Tom Weedmark, a geology student from the University of Calgary, is conducting the Prairie Meteorite Search again this summer. From now until the end of August, Weedmark will visit towns in Alberta, Saskatchewan and Manitoba to present specimens to interested people so they can learn about the key meteorite characteristics. He'll also be looking at any potential "rock" specimens to see if they really are meteorites.

"Meteorite finds are important because they provide clues about the history of our Solar System," says Dr. Alan Hildebrand, from the Department of Geology and Geophysics at the University of Calgary. "Most meteorites are fragments of asteroids formed at the birth of our solar system, and they provide us with precious insights into its origins."

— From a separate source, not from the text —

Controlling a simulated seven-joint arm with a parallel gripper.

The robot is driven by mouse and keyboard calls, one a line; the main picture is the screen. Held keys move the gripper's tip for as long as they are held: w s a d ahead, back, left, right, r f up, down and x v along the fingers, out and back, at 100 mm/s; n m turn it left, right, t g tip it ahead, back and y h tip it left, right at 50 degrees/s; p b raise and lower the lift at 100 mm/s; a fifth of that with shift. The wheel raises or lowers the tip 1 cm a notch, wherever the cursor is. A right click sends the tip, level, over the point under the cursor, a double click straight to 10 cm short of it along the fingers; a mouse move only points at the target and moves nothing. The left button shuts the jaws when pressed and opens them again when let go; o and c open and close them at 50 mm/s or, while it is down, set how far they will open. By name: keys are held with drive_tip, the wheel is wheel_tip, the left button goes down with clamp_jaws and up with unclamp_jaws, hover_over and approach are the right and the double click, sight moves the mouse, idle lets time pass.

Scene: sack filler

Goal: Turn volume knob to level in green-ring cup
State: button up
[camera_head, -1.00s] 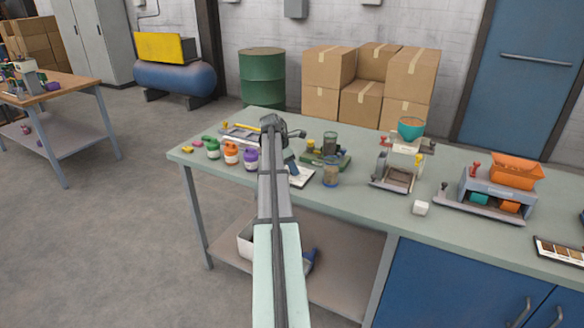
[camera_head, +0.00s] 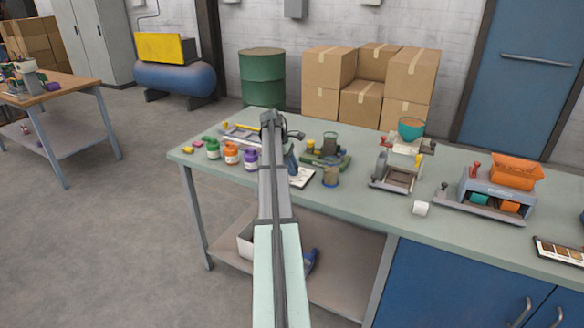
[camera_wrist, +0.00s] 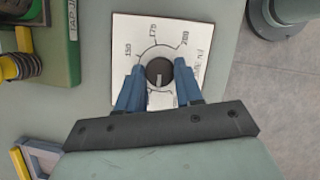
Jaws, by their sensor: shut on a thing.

Each of the past five summers, a field campaign has been organized for the Prairie region to find and study new meteorites.

As the second largest country in the world, Canada is a vast target for meteorites. In the last five years, some 700 meteorites are estimated to have fallen here. However, meteorites are still some of the scarcest material on Earth, much more rare than gold. They are sought after by collectors and researchers alike.

Winnipeg-based rock collector Derek Erstelle is the only person in Canada to have found two meteorites, the first in 1998 near Pinawa and the other in 2002 near Bernic Lake, in Manitoba. Finding more than one meteorite in the same area may indicate that many were carried and left there by glaciers that retreated from Western Canada at the end of the last Ice Age.

"Derek found these where two lobes of the Laurentide ice sheet met about 11,500 years ago," says Hildebrand. "He may have located a meteorite stranding surface where hundreds or thousands of meteorites were concentrated by glacial flow and were dumped in a small area when the ice melted."

Hildebrand says this theory can be tested by determining how long the Bernic Lake and Pinawa meteorites have been on Earth, and by searching for more meteorites in the region near Pinawa.

The annual summer Prairie Meteorite Search is led by Hildebrand of the University of Calgary, Dr. Peter Brown of the University of Western Ontario, and Dr. Martin Beech of Campion College at the University of Regina.

The three scientists are members of the Canadian Space Agency's Meteorites and Impacts Advisory Committee (MIAC), Canada's volunteer group charged with the investigation of fireballs and the recovery of meteorites. The Canadian Space Agency is funding the project's field costs for the summer of 2005.